Summary: The residual stream is the running token representation that flows through all blocks; every block reads from it, computes a delta (via mixing then per-token elaboration), and writes the delta back, so that each block's contribution is additive and persistent.
What the stream carries. Before the first block, the stream holds the patch embeddings plus positional encoding — an $N \times d$ matrix. Each block updates it in two sequential steps: $$X_1 = X + \Delta A(X), \qquad X_2 = X_1 + \Delta F(X_1),$$ where $X$ is the stream state entering the block, $\Delta A(X)$ is the attention output (which reads $X$ to form queries, keys, and values), and $\Delta F(X_1)$ is the FFN output applied to the post-attention state. The functional arguments make the dependence explicit: neither delta is a fixed vector independent of the current stream — each is computed from the state it receives. No block overwrites the stream; each only adds to it. This additive structure allows gradients to flow directly from the output back to the input embedding.
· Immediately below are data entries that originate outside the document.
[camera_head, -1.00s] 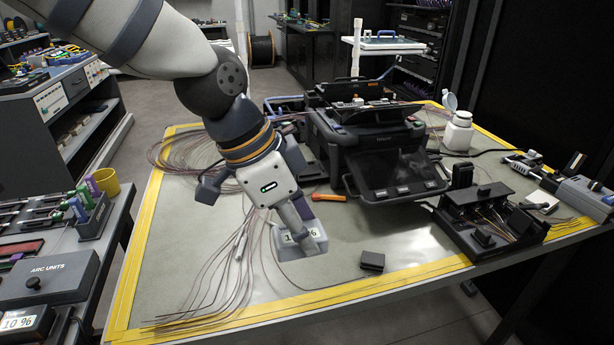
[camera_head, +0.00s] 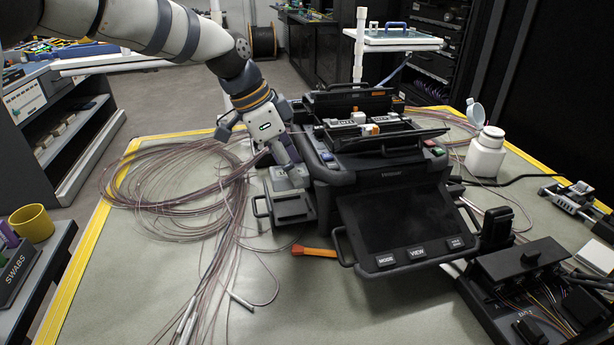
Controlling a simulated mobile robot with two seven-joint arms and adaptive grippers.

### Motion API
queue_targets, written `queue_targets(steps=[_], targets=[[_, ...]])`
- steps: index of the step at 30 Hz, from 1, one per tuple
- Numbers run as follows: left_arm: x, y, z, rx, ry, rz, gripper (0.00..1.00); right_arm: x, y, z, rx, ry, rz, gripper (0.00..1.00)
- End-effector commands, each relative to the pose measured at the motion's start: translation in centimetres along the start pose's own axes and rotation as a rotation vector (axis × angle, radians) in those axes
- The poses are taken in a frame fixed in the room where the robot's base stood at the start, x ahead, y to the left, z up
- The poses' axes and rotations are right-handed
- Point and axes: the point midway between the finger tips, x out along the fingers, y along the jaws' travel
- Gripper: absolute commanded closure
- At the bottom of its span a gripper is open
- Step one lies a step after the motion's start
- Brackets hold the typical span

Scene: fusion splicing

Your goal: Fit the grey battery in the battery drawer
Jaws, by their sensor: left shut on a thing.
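The grey battery (camera_head: 291,179) is in my left gripper (camera_head: 284,166), which is shut on it. The battery drawer (camera_head: 288,211) sticks out from the left side of the black fusion splicer (camera_head: 386,172). The gripper points down and holds the battery right over the drawer. I cannot tell whether the battery touches the drawer floor or is just above it. The fingertips are partly hidden by the gripper body. My right gripper is not in view.
Coiled fibre cables (camera_head: 180,190) lie left of the splicer. An orange tool (camera_head: 314,251) lies in front of the drawer. A white bottle (camera_head: 486,152) and a black unit with wires (camera_head: 530,280) stand to the right.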

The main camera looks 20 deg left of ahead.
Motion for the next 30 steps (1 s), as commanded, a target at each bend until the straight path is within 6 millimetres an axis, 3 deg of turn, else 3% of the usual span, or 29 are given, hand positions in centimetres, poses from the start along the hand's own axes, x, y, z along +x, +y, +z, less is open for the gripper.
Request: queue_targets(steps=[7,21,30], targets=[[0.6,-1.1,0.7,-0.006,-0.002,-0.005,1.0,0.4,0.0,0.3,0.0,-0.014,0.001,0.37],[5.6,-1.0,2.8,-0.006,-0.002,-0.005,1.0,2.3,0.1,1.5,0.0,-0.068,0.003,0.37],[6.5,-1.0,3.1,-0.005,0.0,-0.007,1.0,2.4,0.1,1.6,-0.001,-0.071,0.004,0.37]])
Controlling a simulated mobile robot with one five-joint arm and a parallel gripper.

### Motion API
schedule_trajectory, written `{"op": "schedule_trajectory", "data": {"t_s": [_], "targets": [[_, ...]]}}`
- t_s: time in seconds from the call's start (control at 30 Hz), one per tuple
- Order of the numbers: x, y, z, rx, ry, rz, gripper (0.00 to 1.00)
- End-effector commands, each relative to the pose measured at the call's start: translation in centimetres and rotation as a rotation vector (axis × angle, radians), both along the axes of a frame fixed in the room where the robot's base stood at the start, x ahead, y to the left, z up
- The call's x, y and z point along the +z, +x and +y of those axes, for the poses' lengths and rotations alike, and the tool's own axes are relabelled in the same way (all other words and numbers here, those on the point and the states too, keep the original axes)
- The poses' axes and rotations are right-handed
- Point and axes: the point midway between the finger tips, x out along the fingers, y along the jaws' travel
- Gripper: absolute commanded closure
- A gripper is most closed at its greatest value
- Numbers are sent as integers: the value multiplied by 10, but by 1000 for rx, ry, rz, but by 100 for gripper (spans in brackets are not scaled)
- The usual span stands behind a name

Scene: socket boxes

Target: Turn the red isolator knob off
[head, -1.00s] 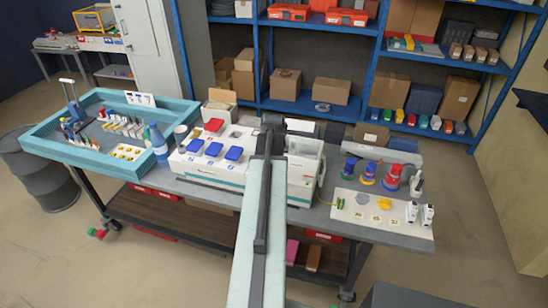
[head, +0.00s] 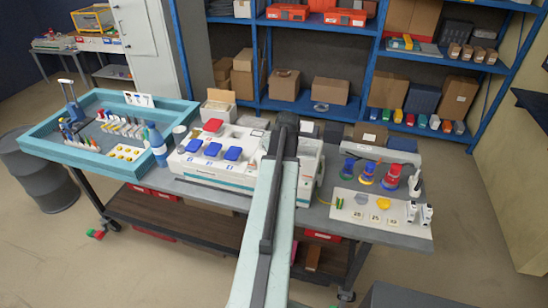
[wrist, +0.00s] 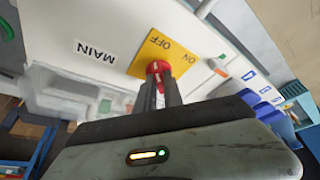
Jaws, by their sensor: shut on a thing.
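The red isolator knob (wrist: 155,68) sits on a yellow plate (wrist: 152,46) marked ON and OFF, on a white box face (wrist: 120,28) labelled MAIN, in the wrist view. My gripper (wrist: 160,84) is shut on the knob, its two dark fingers on either side of it. The fingers hide part of the knob, and I cannot tell which word it points to. In the head view my arm covers the knob and part of the white box (head: 307,165).
A white unit with blue lids (head: 205,172) stands left of my arm. A blue tray (head: 40,153) of tools lies further left. Coloured spools (head: 367,174) and a white board (head: 350,210) stand at the right of the bench. Blue shelves (head: 381,55) stand behind.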

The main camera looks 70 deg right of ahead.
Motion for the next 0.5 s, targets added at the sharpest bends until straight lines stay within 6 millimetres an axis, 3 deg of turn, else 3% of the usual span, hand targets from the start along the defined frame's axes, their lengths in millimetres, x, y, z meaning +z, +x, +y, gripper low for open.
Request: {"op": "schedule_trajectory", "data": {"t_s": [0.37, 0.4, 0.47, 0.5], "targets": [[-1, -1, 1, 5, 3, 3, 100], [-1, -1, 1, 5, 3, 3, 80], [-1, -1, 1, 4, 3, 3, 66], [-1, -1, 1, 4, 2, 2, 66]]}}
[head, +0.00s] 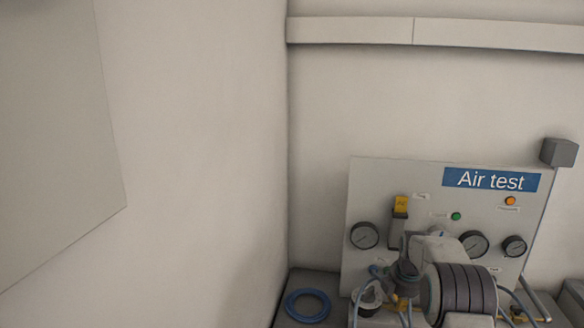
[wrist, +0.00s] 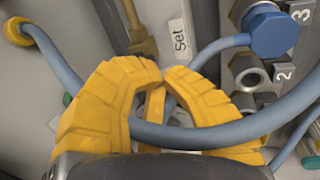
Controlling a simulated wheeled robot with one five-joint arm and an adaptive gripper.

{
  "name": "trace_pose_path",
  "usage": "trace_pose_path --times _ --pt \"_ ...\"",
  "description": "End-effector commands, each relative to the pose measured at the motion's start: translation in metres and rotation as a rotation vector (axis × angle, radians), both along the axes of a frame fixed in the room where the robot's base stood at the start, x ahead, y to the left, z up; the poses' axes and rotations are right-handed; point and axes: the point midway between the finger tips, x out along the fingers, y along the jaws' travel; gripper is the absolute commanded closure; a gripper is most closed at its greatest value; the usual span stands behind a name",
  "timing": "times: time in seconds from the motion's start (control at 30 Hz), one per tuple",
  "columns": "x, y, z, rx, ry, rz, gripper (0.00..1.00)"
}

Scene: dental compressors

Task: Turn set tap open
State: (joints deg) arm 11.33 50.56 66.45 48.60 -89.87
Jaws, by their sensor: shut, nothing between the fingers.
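In the wrist view, a white "Set" label (wrist: 180,41) is on the panel above my gripper. A brass-coloured fitting with a thin stem (wrist: 141,38) is just left of it and looks like the set tap; its handle position is unclear. My gripper (wrist: 164,74) has yellow ribbed fingers with their tips together just below the label and fitting. I see nothing between the tips. A blue hose (wrist: 195,135) crosses in front of the fingers; whether it touches them is unclear. In the head view, my arm covers the panel's lower middle.
The "Air test" panel (head: 400,180) carries gauges (head: 364,235), a yellow-topped part (head: 401,204) and a green button (head: 456,216). A blue plug (wrist: 271,32) and numbered ports are right of my gripper. A coiled blue hose (head: 308,305) lies on the bench at left.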

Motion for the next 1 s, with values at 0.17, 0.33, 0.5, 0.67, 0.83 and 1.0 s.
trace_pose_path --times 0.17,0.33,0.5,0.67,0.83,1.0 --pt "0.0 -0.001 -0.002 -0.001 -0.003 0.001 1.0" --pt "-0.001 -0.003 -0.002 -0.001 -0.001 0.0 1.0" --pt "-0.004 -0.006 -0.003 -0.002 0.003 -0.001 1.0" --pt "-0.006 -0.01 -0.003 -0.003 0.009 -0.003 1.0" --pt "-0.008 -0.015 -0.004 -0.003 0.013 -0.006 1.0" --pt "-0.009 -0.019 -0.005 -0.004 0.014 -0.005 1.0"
Mixing writes context; per-token elaborates it. Only $\Delta A(X)$ can introduce information from other token positions — it is the sole mechanism by which token $i$ learns about token $j$. $\Delta F(X_1)$ operates on each row of the current stream independently, applying a nonlinear transformation to elaborate and re-encode the representation, but it cannot move information between positions. This division of labor is the central organizing principle of the transformer block and is visible in the color pattern of Section 3: one red (or green) box surrounded by blue boxes.
Detailed treatment. Notebook 3, Section 3 traces the residual stream numerically through a concrete block, showing the stream panels $X \to X_1 \to X_2$ and the contribution panels $\Delta A$, $\Delta F$ for a four-token, $d=4$ example.